This is snippet of one program I wrote sometime ago:
---------------------
while not(done)
for i = 2 : nPoints-1
for j = 2 : nPoints-1
resid(i,j)= f(i,j) - 1/h^2 * ( u(i-1,j) + u(i+1,j) + ...
u(i,j-1) + u(i,j+1) - 4*u(i,j) );
unew(i,j) = w/4* ( unew(i-1,j) + u(i+1,j) + unew(i,j-1)+...

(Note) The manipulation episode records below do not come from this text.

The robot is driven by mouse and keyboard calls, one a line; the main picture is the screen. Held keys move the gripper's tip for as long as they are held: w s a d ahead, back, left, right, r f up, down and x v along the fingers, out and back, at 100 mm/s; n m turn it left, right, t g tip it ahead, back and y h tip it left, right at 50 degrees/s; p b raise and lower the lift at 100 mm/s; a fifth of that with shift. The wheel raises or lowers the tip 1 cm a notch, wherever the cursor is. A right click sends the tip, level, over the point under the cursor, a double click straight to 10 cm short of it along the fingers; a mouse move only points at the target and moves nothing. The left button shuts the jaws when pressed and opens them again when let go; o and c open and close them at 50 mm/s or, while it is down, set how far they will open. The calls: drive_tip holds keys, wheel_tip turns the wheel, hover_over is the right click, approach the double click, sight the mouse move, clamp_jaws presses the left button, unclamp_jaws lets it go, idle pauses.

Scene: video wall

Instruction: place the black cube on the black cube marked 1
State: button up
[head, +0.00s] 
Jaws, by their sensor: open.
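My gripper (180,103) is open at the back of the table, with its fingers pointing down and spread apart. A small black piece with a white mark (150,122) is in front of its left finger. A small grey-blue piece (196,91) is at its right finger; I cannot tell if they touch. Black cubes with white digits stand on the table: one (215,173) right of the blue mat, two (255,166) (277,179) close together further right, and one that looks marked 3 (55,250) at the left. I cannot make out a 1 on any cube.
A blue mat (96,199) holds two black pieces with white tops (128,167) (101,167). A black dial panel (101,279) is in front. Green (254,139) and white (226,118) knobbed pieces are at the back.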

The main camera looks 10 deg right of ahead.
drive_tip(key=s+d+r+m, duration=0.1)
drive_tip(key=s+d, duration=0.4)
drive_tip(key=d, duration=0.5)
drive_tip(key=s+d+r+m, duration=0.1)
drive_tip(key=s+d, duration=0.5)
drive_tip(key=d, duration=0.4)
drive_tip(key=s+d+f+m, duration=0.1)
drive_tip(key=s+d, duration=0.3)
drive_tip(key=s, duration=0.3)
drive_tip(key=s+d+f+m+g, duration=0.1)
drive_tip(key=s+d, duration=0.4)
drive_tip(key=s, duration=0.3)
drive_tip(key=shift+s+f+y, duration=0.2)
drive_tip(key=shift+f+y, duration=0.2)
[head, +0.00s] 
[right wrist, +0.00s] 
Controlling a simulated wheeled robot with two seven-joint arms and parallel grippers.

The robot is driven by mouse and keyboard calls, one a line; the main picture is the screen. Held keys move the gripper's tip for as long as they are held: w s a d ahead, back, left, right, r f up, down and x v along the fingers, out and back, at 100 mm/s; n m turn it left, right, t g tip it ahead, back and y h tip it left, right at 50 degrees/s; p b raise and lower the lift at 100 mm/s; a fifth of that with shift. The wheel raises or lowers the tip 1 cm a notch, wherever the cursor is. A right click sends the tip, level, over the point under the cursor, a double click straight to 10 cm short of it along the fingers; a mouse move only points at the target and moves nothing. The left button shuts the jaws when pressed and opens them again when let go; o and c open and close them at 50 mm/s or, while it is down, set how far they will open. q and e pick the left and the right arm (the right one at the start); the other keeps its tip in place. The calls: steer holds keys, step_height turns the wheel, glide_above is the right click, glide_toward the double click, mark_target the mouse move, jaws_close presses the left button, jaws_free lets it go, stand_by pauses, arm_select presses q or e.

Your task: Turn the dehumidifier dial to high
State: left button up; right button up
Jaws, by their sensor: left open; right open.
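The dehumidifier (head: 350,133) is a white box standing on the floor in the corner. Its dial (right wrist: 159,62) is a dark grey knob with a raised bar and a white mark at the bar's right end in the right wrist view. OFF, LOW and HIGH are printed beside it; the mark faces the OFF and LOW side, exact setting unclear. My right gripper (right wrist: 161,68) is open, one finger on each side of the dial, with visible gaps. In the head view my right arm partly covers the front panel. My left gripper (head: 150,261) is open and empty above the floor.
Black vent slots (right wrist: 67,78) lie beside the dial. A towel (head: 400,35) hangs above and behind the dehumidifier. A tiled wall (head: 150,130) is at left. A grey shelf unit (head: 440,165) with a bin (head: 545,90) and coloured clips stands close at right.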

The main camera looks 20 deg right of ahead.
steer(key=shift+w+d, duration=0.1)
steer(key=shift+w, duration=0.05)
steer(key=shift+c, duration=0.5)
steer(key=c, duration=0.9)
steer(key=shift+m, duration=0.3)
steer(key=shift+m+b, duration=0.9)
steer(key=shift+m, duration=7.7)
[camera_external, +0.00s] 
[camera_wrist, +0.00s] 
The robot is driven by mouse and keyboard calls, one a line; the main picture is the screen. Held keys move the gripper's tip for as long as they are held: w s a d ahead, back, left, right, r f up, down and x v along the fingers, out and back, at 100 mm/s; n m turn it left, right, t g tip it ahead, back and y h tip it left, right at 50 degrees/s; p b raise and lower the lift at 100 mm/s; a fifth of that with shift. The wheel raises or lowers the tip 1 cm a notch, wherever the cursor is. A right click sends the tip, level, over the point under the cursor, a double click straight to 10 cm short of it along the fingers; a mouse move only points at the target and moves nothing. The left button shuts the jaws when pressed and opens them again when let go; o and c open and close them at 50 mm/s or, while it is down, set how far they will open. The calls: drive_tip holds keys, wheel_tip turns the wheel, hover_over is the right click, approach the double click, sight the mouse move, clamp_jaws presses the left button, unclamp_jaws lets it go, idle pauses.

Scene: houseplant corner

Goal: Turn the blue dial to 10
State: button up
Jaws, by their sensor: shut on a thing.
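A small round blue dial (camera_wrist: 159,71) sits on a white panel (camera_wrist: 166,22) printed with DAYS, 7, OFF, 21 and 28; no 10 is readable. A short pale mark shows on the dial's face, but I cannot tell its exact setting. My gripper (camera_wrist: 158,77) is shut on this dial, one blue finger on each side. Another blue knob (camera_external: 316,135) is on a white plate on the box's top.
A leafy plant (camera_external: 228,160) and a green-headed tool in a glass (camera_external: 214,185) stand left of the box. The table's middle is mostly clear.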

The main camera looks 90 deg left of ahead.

u(i,j+1) - h^2*f(i,j)) + (1-w)*u(i,j);
end
end
u = unew;
residv = reshape(resid,nPoints^2,1); % use grid vector norm
normResidue = sqrt(h) * norm(residv,2);
if ( normResidue / normf) <tolerance
done = true;
else
k = k+1;
end
end
------------------------------
where in the above, normf is
-----------------------------
% evaluate f(x,y) on grid
[X,Y] = meshgrid(0:h:1, 0:h:1);
f = -exp(-(X-0.25).^2-(Y-0.6).^2);
nPoints = size(f,1);
fv = reshape(f,nPoints^2,1); % use grid vector norm
normf = sqrt(h) * norm(fv,2);
----------------------------------------
2. It should not take too long to solve 100x100 with SOR. It depends
on your epsilon ofcourse. start with epsilon 0.1 *h^2 where h is the grid
spacing. if it takes more than 1-2 seconds, there is something
wrong.
3. for sparse solver, all what you have to do is make A as sparse.
use
Try this to make A, then solve with the slash.
------------------------
function L2 = lap2d(nx,ny)
Lx=lap1d(nx);
Ly=lap1d(ny);
Ix=speye(nx);
Iy=speye(ny);
L2=kron(Iy,Lx)+kron(Ly,Ix);
end
function L=lap1d(n)
e=ones(n,1);
L=spdiags([e -2*e e],[-1 0 1],n,n);
end
--------------------
I do not play with pde's these days, I am into rigid body
dynamics now, so I am little rusty on more details, but the above
may be will help you.
Here is the complete script to do 2D using SOR from one
of my hw's. use at your own risk. I used an optimal formula
to find omega for sor.
--------------------------------------
% file name: nma_HW3_prob3_parta_SOR.m
%
% This script solves the SOR for 2D for HW3, problem 3, parta
% Math 228A, Fall 2010, UC Davis
% Nasser M. Abbasi
%
close all; clear all;
DOPLOTS = false; %set to false if do not want to see plots
% setup the spacings needed for the problem
spacings = [2^-5 2^-6 2^-7 2^-8 2^-9 2^-10];
omega = arrayfun(@(i) 2*(1-pi*spacings(i)),1:length(spacings));
for m = 1:length(spacings)
h = spacings(m);
% evaluate f(x,y) on grid
[X,Y] = meshgrid(0:h:1, 0:h:1);
f = -exp(-(X-0.25).^2-(Y-0.6).^2);
nPoints = size(f,1);
fv = reshape(f,nPoints^2,1); % use grid vector norm
normf = sqrt(h) * norm(fv,2);
w = omega(m);
fprintf('*******************\n');
fprintf('gridsize=[%d,%d]\n',nPoints-2,nPoints-2);
% initialize space (grid) for residual calculation and for solution
resid = zeros(nPoints,nPoints);
u = zeros(nPoints,nPoints);
unew = u;
done = false; %flag set to true in loop below when it converges
tolerance = h^2; % set tolerance
k = 1; % initialize iteration counter
t = cputime;
while not(done)
for i = 2 : nPoints-1
for j = 2 : nPoints-1
resid(i,j)= f(i,j) - 1/h^2 * ( u(i-1,j) + u(i+1,j) + ...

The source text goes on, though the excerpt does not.